I pointed out the rarity of this co-operative spirit to the rather serious Jean-Pierre Py (pronounced “pee”) who runs the biggest of the four enterprises, Domaine Py, and for the first time during our encounter he smiled and agreed. “Yes, and it’s super! In other villages, they think other producers are competitors.” I wondered whether it was a question of terroir or personalities. “Both,” he said firmly.

Every Wednesday evening at the little fête in the village square, they take it in turns to supply the wine. Adrian Moréno of Domaine Régazel can bring his bottles by hand. His slightly ramshackle barn of a winery is just around the corner from the square. He told me how when his wine press broke down on the first day of the 2022 harvest, all his fellow vignerons rang him to offer the use of their press. Meanwhile, Jennifer Buck and Didier Ferrier of Colline de l’Hirondelle, at the eastern end of the village, routinely use Moréno’s pneumatic press for their white wines.

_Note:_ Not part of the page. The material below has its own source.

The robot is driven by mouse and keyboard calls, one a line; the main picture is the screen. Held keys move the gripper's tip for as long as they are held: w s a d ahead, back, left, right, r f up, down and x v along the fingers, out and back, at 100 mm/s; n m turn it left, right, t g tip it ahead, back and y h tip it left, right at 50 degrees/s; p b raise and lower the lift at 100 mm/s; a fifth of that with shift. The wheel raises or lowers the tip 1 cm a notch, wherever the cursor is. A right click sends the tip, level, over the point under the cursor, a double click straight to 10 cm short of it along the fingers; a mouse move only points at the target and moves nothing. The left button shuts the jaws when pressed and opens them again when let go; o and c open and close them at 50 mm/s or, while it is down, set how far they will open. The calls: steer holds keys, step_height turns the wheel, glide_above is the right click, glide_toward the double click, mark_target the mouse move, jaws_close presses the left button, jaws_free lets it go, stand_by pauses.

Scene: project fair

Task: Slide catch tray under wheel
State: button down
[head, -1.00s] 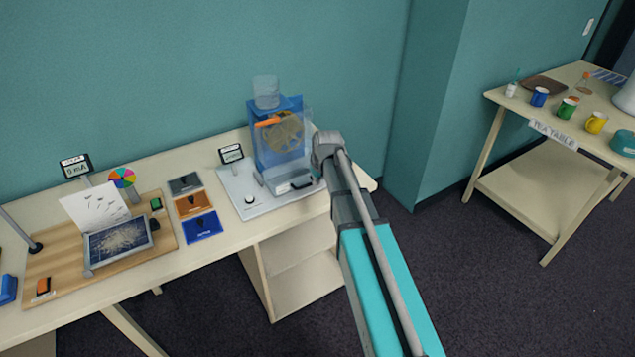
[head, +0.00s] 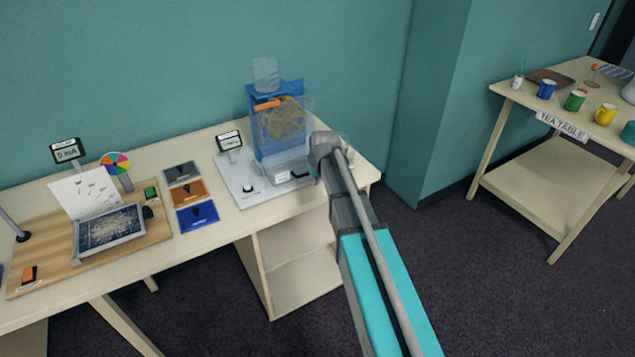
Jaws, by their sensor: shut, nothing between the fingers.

It all works because the four of them are committed to the same principles and benefit from their proximity (there’s less chance of agrochemical sprays drifting across boundaries), but produce quite different wines from one other. These include thoroughly modern orange wines, voguish red and white grape blends, pet-nats, no-sulphur-added wines and boxed wines.

As for terroir, Douzens is in the far north of the Corbières appellation and has the distinction there of altitude. The commune is dominated by the 600-metre-high Montagne d’Alaric, the northernmost Pyrenean foothill, and the soils and rocks around Douzens are particularly varied according to local oenologist Olivier Mérieux, who has clients all over the western Languedoc.

His Douzens client is Dom Ste Marie des Crozes, run by the spirited Christelle Alias. Her father was not only a local grower but also a wine broker, selling bulk wine to local merchants. The previous generation were driven by quantity not quality. Py’s father was a grower-broker too, and I asked him how his father felt about his son’s decision to go to the trouble of having his own vineyards certified organic (and subsequently biodynamic). “My father didn’t have the same philosophy as me, so we did exchange views a little,” he admitted, rapping his knuckles together.

Alias owns 35 hectares of vines and, as was evident during a hair-raising tour in her little white, open-sided jeep, she revels in their varied terroirs. She claims that wines grown on the slopes of the Alaric have a special freshness and character that makes them stand out in a blind tasting.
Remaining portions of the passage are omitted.